## Start Raw data

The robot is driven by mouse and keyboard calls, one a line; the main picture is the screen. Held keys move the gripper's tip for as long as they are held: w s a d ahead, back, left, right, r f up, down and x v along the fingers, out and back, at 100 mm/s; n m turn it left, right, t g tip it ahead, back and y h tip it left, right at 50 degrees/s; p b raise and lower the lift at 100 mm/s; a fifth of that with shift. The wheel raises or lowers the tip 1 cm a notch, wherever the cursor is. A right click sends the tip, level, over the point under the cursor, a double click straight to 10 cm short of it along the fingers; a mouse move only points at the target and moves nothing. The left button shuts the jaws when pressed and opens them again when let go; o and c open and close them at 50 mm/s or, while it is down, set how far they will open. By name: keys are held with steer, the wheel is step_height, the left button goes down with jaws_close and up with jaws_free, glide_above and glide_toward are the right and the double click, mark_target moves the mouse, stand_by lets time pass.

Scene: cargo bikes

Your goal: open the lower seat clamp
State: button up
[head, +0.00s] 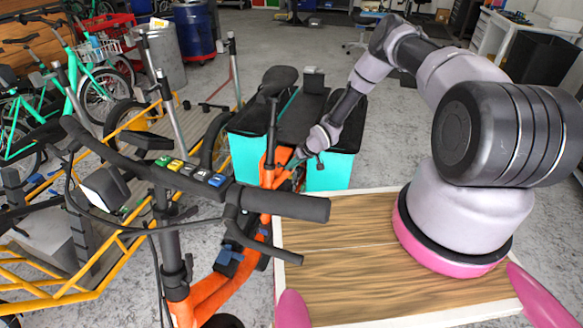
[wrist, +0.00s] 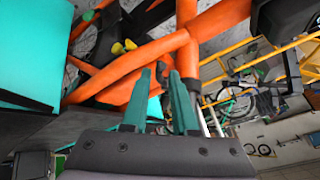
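The orange bike frame (head: 267,178) stands in the middle of the head view, with a black seat post (head: 272,118) and a black saddle (head: 280,76) above it. A dark collar (wrist: 190,85) at the end of an orange tube shows in the wrist view just beyond my fingers; it looks like the lower seat clamp, but its lever is not clear. My gripper (head: 298,160) is right of the orange tube, close to it. In the wrist view my gripper (wrist: 160,85) has two teal fingers with a narrow empty gap between them, pointing at the orange tubes.
Teal boxes with black tops (head: 330,171) flank the bike's rear, close to my arm. The black handlebar (head: 280,204) crosses the foreground. A yellow-framed cargo bike (head: 60,288) stands at left.

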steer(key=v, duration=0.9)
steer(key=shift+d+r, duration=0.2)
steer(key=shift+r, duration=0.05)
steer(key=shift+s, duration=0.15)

## End Raw data

* Problem statement
Restate the listing exactly, starting at its first line and ending at the line where "State: button up" occurs; include both and no other lines.

* Exercise solution
The robot is driven by mouse and keyboard calls, one a line; the main picture is the screen. Held keys move the gripper's tip for as long as they are held: w s a d ahead, back, left, right, r f up, down and x v along the fingers, out and back, at 100 mm/s; n m turn it left, right, t g tip it ahead, back and y h tip it left, right at 50 degrees/s; p b raise and lower the lift at 100 mm/s; a fifth of that with shift. The wheel raises or lowers the tip 1 cm a notch, wherever the cursor is. A right click sends the tip, level, over the point under the cursor, a double click straight to 10 cm short of it along the fingers; a mouse move only points at the target and moves nothing. The left button shuts the jaws when pressed and opens them again when let go; o and c open and close them at 50 mm/s or, while it is down, set how far they will open. By name: keys are held with steer, the wheel is step_height, the left button goes down with jaws_close and up with jaws_free, glide_above and glide_toward are the right and the double click, mark_target moves the mouse, stand_by lets time pass.

Scene: cargo bikes

Your goal: open the lower seat clamp
State: button up

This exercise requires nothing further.